Given instruction:
Output the material word for word. Leave each picture out.
....
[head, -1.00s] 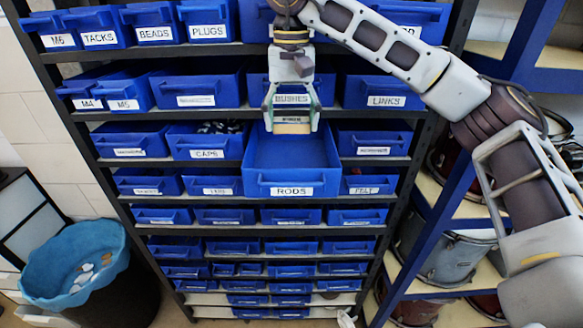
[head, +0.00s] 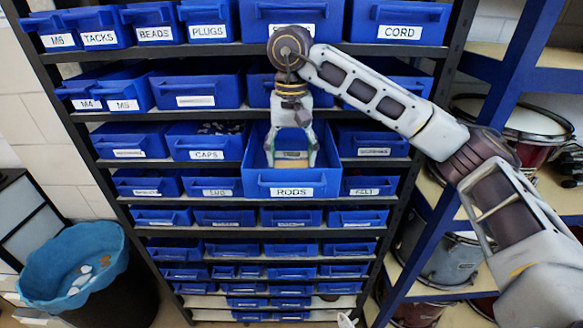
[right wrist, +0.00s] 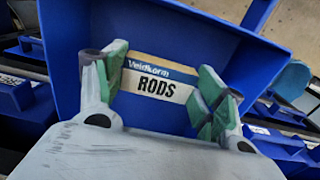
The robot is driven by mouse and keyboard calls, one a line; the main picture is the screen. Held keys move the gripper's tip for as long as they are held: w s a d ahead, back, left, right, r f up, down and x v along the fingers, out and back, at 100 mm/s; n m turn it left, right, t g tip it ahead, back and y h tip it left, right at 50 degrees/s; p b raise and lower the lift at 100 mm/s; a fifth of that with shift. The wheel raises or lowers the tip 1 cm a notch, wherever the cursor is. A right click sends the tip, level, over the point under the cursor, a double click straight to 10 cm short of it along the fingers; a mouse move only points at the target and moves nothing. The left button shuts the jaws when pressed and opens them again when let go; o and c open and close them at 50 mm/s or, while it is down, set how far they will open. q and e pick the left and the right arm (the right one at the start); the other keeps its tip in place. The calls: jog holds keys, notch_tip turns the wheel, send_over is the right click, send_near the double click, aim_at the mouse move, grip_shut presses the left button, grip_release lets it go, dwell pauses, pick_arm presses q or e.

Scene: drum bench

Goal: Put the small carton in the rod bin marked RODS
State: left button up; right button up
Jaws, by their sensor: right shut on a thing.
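The small carton (head: 291,155) is tan with a pale band and sits between my right gripper's fingers. In the right wrist view the carton (right wrist: 157,84) shows the prints "Veldkorm" and "RODS". My right gripper (head: 291,160) is shut on it, with green-padded fingers at its two sides (right wrist: 160,76). The blue rod bin (head: 258,183), marked RODS, sticks out of the rack. The gripper and carton are down within the bin's opening, behind its front wall. The bin's blue walls (right wrist: 215,35) surround the carton in the right wrist view. Whether the carton touches the floor cannot be told. My left gripper is not in view.
Other labelled blue bins flank it, including CAPS (head: 206,143) on the left and FELT (head: 364,184) on the right. A bin above is behind my wrist. A blue-lined waste bin (head: 75,260) stands at lower left. Drums (head: 448,258) sit on shelves at right.

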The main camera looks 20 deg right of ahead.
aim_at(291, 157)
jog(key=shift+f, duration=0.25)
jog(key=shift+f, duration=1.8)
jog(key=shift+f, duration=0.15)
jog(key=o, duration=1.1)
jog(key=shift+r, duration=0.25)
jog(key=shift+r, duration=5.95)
....
Written response:
[head, -1.00s] 
[head, +0.00s] 
[right wrist, +0.00s] 
The robot is driven by mouse and keyboard calls, one a line; the main picture is the screen. Held keys move the gripper's tip for as long as they are held: w s a d ahead, back, left, right, r f up, down and x v along the fingers, out and back, at 100 mm/s; n m turn it left, right, t g tip it ahead, back and y h tip it left, right at 50 degrees/s; p b raise and lower the lift at 100 mm/s; a fifth of that with shift. The wheel raises or lowers the tip 1 cm a notch, wherever the cursor is. A right click sends the tip, level, over the point under the cursor, a double click straight to 10 cm short of it along the fingers; a mouse move only points at the target and moves nothing. The left button shuts the jaws when pressed and opens them again when let go; o and c open and close them at 50 mm/s or, while it is down, set how far they will open. q and e pick the left and the right arm (the right one at the start); the other keeps its tip in place. The calls: jog holds keys, notch_tip turns the wheel, send_over is the right click, send_near the double click, aim_at the mouse move, grip_shut presses the left button, grip_release lets it go, dwell pauses, pick_arm presses q or e.

Scene: drum bench

Goal: Put the small carton in the rod bin marked RODS
State: left button up; right button up
Jaws, by their sensor: right shut on a thing.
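The small carton (head: 291,155) is tan with a pale band and sits between my right gripper's fingers. In the right wrist view the carton (right wrist: 157,84) shows the prints "Veldkorm" and "RODS". My right gripper (head: 291,160) is shut on it, with green-padded fingers at its two sides (right wrist: 160,76). The blue rod bin (head: 258,183), marked RODS, sticks out of the rack. The gripper and carton are down within the bin's opening, behind its front wall. The bin's blue walls (right wrist: 215,35) surround the carton in the right wrist view. Whether the carton touches the floor cannot be told. My left gripper is not in view.
Other labelled blue bins flank it, including CAPS (head: 206,143) on the left and FELT (head: 364,184) on the right. A bin above is behind my wrist. A blue-lined waste bin (head: 75,260) stands at lower left. Drums (head: 448,258) sit on shelves at right.

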The main camera looks 20 deg right of ahead.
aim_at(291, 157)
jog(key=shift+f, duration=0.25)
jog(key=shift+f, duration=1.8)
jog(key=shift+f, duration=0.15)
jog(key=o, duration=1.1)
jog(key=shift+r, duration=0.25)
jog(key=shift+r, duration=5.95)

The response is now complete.